By using resistance simulating software, we can calculate the amount of thrust required across the full speed range. When run in conjunction with efficiencies required for the drive train components, topped with small margins, we can establish a speed power graph to calculate a yacht’s performance. The correct drive train setup (shafts, pods, etc.), paired with the choice of engine (diesel, hybrid, electric, etc.) as well as brand and model, have a big impact on the setup, location and size of a yacht’s engine room. Working together, the designer and naval architect can identify the maximum amount of interior space that is required for a yacht to enjoy maintenance-friendly technical areas.

Establishing range by itself is a logical combination of fuel volume vs consumption. And yet, it’s of great importance to ensure a proper range calculation is established; one which includes weather allowance and generator consumption, as well as the additional resistance that will occur due to hull fouling (the accumulation of marine growth). It’s advisable to avoid carrying too much fuel on board, as fuel tank volume is included within the overall GT value. Without a doubt, owners will always opt for a larger walk-in dressing room than fuel tank.

Gross tonnage is the most referenced parameter in any yacht project, largely because this volume measurement is a crucial one. Any design development should centre on optimising gross tonnage, as it ensures the Owner is guaranteed maximum usable volume in relation to the build cost. In this regard, the sub 500 GT target is the most crucial. Either way, maximum interior volume is best achieved when a design is approached holistically; that is, when naval architecture and design work together to find clever solutions to optimise both ends of the equation.


By combining extensive experience and high-end software computation, we can optimise guest comfort by running calculations that highlight which motion at sea has the most impact on guests’ onboard comfort. The human perception of these motions depends on the sea state and yacht’s reaction, but it also heavily depends on the yacht’s design, i.e., the combination of naval architecture and design (layout configuration). Naval architects can even attune guests’ onboard comfort to certain waters by altering a yacht’s hull shape, as each sea has its own wave pattern.

The impact of various movements on human comfort when at sea is defined by the so-called Effective Gravity Angle (EGA); the total forces experienced by the body between vertical and side moving forces. Typically, the maximum EGA for Owners and guests is 3 degrees and 9 degrees for crew.

A polar diagram illustrates how a yacht’s movement correlates with the maximum EGA values. Ultimately, this allows us to determine comfort differentiators in various areas on board. The polar diagram shows the EGA values in differing locations on board in various defined headings.

By applying what we know regarding EGAs in various sea states and various speeds, we can also determine the areas onboard that have a greater or lesser impact on vertical accelerations. Typically, vertical accelerations play a pivotal role in onboard comfort.

The graph illustrates the vertical acceleration at various speeds where the effects of a potential elongation has been quantified.

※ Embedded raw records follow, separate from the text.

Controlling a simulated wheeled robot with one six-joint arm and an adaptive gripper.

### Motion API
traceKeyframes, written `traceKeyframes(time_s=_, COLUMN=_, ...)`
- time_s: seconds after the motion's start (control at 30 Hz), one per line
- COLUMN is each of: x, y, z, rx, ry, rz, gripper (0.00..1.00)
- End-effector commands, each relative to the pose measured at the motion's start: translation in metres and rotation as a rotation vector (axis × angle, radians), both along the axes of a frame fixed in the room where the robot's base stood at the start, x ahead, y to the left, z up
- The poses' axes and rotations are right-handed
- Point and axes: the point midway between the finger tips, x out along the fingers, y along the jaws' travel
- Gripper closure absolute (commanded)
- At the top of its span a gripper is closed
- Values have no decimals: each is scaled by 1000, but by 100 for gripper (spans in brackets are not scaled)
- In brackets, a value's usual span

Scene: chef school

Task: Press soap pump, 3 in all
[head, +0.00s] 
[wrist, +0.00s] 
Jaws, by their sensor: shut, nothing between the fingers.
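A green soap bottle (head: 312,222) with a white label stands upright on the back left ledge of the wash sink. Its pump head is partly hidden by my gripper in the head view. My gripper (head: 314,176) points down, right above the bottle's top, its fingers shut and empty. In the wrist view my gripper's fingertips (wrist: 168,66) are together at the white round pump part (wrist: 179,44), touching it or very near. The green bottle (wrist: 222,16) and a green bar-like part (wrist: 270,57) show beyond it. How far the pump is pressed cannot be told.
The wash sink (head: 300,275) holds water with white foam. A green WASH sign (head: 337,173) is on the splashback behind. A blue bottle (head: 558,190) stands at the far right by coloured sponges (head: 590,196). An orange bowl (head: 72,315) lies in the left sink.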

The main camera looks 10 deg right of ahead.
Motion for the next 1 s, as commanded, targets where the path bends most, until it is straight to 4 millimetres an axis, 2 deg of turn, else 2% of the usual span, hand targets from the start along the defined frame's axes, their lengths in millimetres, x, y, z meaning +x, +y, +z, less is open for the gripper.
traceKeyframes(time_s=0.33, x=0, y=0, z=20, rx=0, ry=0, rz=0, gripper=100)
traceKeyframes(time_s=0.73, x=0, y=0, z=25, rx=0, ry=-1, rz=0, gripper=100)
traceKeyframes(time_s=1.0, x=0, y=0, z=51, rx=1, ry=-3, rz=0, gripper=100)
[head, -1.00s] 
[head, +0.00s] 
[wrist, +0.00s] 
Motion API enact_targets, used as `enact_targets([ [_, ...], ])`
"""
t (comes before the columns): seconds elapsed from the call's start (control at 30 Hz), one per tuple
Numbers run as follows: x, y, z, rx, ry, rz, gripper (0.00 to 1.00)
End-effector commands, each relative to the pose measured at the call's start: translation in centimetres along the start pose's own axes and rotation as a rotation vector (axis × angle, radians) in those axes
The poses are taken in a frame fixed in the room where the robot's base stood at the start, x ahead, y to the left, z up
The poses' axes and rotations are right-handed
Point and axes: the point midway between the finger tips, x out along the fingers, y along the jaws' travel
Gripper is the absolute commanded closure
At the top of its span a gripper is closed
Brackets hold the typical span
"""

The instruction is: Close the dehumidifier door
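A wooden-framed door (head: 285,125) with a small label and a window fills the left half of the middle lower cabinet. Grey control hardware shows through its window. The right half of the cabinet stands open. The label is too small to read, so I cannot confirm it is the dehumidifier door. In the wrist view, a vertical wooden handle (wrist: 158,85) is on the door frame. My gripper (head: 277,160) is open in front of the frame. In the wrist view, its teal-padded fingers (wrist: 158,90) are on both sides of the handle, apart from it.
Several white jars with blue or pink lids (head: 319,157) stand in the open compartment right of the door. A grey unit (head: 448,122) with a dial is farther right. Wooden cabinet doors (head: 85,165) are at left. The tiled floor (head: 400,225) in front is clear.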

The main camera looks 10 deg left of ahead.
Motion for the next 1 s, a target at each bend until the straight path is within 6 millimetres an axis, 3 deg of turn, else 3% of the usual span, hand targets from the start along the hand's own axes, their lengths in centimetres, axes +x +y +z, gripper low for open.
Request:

As vertical accelerations tend to play a dominant role in the level of comfort experienced on board, we can apply what we know regarding EGAs and calculated vertical accelerations to determine which areas on board have a greater or lesser impact on vertical accelerations.

The image shows the difference in guest comfort when occupying what are arguably the two worst areas on board a boat; headsea and bow quartering.

Choosing the stabilising system that is most effective and suitable for a particular yacht.
As roll is typically considered to be the most uncomfortable ship movement that humans experience, we can zoom in on this movement to try to mitigate it. To control and minimise roll, we first need to select the most suitable and efficient stabilising system, or combination of systems. Through extensive calculations, we can determine the most efficient stabiliser system suitable for a combination of speeds and headings to deliver the most effective setup for all relevant conditions.

The table illustrates the difference in roll responses at a defined speed at various headings when a stabiliser system is switched on and off. It helps us to understand the effectiveness of active stabilisers at each heading when running at a particular speed.

Particularly with high(-er) speed yachts, the angle of heel in a turn is also relevant. Stabilisers can not only reduce such a heel, but their overall contribution, as well as that of the interceptor, can be optimised using calculations.

The table shows the difference in heel angles between interceptors when on and off at various speeds.

In any yacht, there is great value in having the exterior seating areas in the right location regarding draft and lee. Whether at anchor or while sailing, guests always appreciate it when the dining table is positioned in a wind protected area, the sun bathing areas receive the right amount of breeze and the views from the observation deck forward are fully protected from the elements. With often remarkable results our in-house tooling we can simulate the airflow and optimise wind protection by modifying shapes and adding the right well-chosen deflectors where needed.



The most workable solution to support sustainable yachting is to establish in-depth hull optimisation. Investment in this solution has no expiry date, is maintenance free and will remain relevant in any weather. The use of high-end, in-house CFD optimisation software allows hull efficiency and comfort optimisation to be jointly addressed. This in turn lays the foundations to develop the best possible design, underpinning the designed layout and profile with the best performance and highest comfort.

The benefits of an enhanced hull can vanish if not all the appendages are CFD optimised. Often, a lot of efficiency can be gained by establishing an undisturbed waterflow around the many hull appendages that sit in and around the underwater body. Aside from efficiency gains, proper alignment also reduces noise and vibration.

One of the most valuable parameters used to quantify hull efficiency is calculating the so-called transport efficiency index. Offsetting transport efficiency to speed will allow for a direct apple to apple comparison between various designs/yachts.

In addition to comfort calculations and related indexes in heavy sea and/or high sea states, our use of in-house tooling means we can calculate the added resistance of water/waves and windage related to sailing in heavy weather. This means we can calculate any additional power required to maintain a certain speed e.g., to pre-empt and prevent a drop in speed due to adverse weather conditions.

The graph shows the difference between sea state 2 (2bft and 0.3m waves) Vs sea state 5 (7bft and 3.3m waves), illustrating the impact that certain weather has on speed.

Alongside the standard scope of work required from a naval architect, we believe there is substantial added value for Owners, guests and crew when a yacht design works to optimise their comfort at sea. It’s about taking a wider angle towards hull design to maximise everyone’s enjoyment on board, regardless of the weather.